Data shown:
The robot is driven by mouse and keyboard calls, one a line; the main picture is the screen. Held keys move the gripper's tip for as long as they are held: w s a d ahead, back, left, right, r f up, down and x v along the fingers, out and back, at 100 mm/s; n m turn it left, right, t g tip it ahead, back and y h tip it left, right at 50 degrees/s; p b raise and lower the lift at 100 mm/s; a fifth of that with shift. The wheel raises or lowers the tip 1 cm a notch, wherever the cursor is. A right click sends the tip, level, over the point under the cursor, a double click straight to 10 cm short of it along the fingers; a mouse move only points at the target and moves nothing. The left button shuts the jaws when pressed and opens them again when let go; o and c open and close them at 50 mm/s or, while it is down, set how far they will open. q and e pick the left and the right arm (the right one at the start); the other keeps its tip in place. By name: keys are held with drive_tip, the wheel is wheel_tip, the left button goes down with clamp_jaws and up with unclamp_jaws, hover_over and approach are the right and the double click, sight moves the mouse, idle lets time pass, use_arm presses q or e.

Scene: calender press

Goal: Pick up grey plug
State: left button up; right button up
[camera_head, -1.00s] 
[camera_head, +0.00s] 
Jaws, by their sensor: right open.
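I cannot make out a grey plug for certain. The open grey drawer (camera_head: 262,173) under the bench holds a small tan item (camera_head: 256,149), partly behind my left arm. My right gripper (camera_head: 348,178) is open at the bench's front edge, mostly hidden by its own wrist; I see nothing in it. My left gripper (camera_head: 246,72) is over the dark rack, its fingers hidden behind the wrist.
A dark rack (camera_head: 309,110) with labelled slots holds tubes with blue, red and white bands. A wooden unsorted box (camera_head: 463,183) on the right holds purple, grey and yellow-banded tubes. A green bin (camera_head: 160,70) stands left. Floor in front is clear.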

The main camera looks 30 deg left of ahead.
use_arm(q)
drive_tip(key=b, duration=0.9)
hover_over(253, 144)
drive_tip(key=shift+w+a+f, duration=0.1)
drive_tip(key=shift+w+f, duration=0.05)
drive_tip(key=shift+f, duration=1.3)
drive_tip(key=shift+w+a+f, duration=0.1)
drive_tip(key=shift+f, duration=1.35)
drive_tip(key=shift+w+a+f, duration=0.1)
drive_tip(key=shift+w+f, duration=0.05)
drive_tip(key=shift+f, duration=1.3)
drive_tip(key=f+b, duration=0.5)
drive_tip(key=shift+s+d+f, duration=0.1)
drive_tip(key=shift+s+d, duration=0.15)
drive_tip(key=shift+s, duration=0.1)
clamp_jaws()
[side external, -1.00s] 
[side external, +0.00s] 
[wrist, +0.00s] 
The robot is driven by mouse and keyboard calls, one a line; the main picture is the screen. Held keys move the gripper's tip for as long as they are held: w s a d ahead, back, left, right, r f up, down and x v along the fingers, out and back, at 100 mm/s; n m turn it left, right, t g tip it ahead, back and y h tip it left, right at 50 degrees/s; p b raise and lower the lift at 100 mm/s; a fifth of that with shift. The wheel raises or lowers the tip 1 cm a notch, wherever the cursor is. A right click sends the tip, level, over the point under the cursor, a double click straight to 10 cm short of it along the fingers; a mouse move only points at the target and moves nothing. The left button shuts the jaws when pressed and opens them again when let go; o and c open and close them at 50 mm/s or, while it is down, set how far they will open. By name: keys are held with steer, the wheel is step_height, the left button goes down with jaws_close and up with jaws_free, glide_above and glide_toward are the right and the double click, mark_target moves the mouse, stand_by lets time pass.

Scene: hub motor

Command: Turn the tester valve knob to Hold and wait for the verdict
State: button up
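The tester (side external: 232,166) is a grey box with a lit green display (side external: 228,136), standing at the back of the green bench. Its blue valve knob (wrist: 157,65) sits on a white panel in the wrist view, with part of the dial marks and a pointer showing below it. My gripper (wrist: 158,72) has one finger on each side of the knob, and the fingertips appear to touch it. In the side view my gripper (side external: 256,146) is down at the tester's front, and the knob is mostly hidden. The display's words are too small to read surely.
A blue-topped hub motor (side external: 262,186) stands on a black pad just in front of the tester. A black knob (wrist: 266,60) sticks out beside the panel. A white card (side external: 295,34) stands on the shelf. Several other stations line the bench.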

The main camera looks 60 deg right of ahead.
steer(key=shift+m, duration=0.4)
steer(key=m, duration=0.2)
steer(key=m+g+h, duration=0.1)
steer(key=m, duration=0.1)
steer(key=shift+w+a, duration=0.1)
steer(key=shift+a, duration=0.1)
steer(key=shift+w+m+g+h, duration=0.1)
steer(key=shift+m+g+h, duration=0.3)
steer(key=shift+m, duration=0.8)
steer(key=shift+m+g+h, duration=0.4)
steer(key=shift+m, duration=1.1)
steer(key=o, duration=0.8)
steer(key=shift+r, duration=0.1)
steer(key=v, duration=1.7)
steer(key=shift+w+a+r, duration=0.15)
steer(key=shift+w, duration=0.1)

Directive:
Exactly and only the lines from the line with "lets time pass." to the line with "Command: Turn the", both included, are to be printed.

Exercise result:
The robot is driven by mouse and keyboard calls, one a line; the main picture is the screen. Held keys move the gripper's tip for as long as they are held: w s a d ahead, back, left, right, r f up, down and x v along the fingers, out and back, at 100 mm/s; n m turn it left, right, t g tip it ahead, back and y h tip it left, right at 50 degrees/s; p b raise and lower the lift at 100 mm/s; a fifth of that with shift. The wheel raises or lowers the tip 1 cm a notch, wherever the cursor is. A right click sends the tip, level, over the point under the cursor, a double click straight to 10 cm short of it along the fingers; a mouse move only points at the target and moves nothing. The left button shuts the jaws when pressed and opens them again when let go; o and c open and close them at 50 mm/s or, while it is down, set how far they will open. By name: keys are held with steer, the wheel is step_height, the left button goes down with jaws_close and up with jaws_free, glide_above and glide_toward are the right and the double click, mark_target moves the mouse, stand_by lets time pass.

Scene: hub motor

Command: Turn the tester valve knob to Hold and wait for the verdict

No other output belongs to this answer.